Marsh, a third-round pick in 2011, played only 13 defensive snaps as a rookie. But with Samuel gone, he’s looking to fill a bigger role in his second season.
“We rotate. We have different guys that do different things well. It’s by gameplan,” Marsh said.
Last year, Asomugha was effective against opposing tight ends. He was matched up against Jason Witten quite a bit, and the Cowboys tight end totaled just 52 yards receiving in two games against the Eagles.
“If you play a team with a really good tight end, we can virtually take that tight end out of the game, so that’s another advantage,” Marsh said.
Of course, this was only the first glimpse of the Eagles’ defense this summer, so there could be plenty of changes ahead.
Some other practice observations…
* Samuel, generally the most vocal player at training camp, is in Atlanta. And it looks like Darryl Tapp will assume the role of Eagle most likely to be heard during practice. “If you want to know who the energy source of our group is at practice, it’s Darryl,” Jim Washburn said earlier this week. Tapp is entering his seventh season, and Cullen Jenkins is entering his ninth, yet they were as enthusiastic as anyone in the 96-degree heat.

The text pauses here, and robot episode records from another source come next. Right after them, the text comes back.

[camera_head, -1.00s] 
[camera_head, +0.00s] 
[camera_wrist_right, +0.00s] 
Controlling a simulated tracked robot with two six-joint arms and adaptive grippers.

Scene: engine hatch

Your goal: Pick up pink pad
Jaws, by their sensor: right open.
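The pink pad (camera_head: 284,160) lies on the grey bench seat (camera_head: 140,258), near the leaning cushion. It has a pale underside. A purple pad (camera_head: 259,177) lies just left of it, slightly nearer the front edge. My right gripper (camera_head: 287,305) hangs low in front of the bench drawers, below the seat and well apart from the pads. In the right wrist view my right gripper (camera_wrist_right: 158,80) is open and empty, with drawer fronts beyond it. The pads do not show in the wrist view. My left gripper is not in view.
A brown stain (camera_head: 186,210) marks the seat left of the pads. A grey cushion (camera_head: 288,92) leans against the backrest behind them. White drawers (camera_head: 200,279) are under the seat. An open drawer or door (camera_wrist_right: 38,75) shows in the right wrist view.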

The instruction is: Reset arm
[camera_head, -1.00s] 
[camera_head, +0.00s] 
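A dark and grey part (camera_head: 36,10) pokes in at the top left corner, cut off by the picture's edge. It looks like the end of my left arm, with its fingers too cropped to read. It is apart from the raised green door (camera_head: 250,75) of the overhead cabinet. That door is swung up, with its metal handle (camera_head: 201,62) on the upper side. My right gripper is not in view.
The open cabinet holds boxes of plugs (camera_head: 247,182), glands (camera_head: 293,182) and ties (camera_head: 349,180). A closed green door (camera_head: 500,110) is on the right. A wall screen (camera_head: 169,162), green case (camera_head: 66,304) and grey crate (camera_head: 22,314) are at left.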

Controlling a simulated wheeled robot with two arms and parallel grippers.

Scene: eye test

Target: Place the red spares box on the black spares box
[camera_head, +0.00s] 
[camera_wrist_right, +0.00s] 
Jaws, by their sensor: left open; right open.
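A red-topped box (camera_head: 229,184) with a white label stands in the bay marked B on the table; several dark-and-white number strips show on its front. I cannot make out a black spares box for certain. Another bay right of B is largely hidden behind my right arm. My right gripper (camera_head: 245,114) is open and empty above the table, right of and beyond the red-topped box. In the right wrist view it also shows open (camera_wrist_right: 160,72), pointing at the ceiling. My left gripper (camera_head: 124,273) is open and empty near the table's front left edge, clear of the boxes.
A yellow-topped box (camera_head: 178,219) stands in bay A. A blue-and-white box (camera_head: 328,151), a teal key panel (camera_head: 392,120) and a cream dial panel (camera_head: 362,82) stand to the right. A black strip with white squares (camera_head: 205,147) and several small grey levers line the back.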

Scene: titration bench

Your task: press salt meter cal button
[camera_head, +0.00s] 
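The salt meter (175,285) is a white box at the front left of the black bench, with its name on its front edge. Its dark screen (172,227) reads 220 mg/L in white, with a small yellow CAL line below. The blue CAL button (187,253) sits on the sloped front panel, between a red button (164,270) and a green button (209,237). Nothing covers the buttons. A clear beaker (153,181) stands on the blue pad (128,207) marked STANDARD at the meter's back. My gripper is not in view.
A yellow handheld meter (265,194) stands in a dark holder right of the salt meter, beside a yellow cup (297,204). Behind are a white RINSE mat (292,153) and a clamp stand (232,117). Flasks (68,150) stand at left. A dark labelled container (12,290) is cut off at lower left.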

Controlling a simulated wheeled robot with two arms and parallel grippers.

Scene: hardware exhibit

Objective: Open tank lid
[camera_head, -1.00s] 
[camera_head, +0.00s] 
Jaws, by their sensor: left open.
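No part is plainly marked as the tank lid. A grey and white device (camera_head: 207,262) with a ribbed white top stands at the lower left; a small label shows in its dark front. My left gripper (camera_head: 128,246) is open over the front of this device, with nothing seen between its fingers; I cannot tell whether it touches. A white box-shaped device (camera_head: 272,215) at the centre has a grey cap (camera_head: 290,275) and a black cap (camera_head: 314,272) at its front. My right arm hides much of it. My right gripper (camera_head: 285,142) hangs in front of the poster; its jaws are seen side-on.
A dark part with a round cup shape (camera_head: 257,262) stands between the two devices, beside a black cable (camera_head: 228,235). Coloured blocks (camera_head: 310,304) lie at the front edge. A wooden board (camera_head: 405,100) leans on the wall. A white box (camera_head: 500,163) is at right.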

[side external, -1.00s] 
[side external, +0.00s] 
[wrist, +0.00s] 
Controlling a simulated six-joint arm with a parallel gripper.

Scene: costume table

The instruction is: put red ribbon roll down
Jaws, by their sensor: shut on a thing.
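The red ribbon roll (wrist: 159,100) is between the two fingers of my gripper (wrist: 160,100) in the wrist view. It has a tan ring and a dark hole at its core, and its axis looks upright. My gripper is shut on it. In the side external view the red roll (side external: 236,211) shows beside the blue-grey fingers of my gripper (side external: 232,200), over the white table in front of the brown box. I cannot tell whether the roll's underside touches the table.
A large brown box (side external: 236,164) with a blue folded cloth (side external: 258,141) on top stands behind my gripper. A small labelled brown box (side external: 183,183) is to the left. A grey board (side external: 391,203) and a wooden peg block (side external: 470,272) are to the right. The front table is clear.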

* You should take all depth chart notes with a grain of salt, but Derek Landri saw a lot of time with the first-team, alongside Jenkins, in Mike Patterson’s place. Landri played nearly 71 percent of the defensive snaps with the Panthers back in 2010, but many believed he would benefit from fewer snaps with the Eagles. And that turned out to be the case. Landri was an effective rotational player, and his playing time increased towards the end of the season (more than 50 percent of the team’s snaps in each of the last five games).
But if Patterson’s not ready to go when the Eagles play the Browns in Week 1, my money’s still on rookie Fletcher Cox to start alongside Jenkins.
* It looks like Dion Lewis will open camp as the No. 2 running back behind LeSean McCoy.
* The linebackers were lined up as you’d expect: DeMeco Ryans in the middle, Brian Rolle at the WILL and Mychal Kendricks at the SAM. There were quite a few different combinations in nickel: Ryans and Kendricks, Ryans and Rolle, Kendricks and Jamar Chaney. As linebackers coach Mike Caldwell pointed out earlier this week, there will likely be different nickel packages, based on down and distance. So seeing those different combinations is not surprising.
* Casey Matthews was in the middle with the second team. Chaney and Jordan were on the outside.
* Nate Allen and Kurt Coleman were the first-team safeties with Oshiomogho Atogwe and Jaiquawn Jarrett running with the second team.
* The second defensive line foursome featured Brandon Graham, Cox, Antonio Dixon and Tapp.
* I didn’t see rookie Brandon Boykin get any reps with the first-team nickel. Aside from the Asomugha/Marsh/Rodgers-Cromartie combination, Joselio Hanson mixed in to his usual spot. The second-team corners were Marsh and Brandon Hughes on the outside, with Boykin in the slot.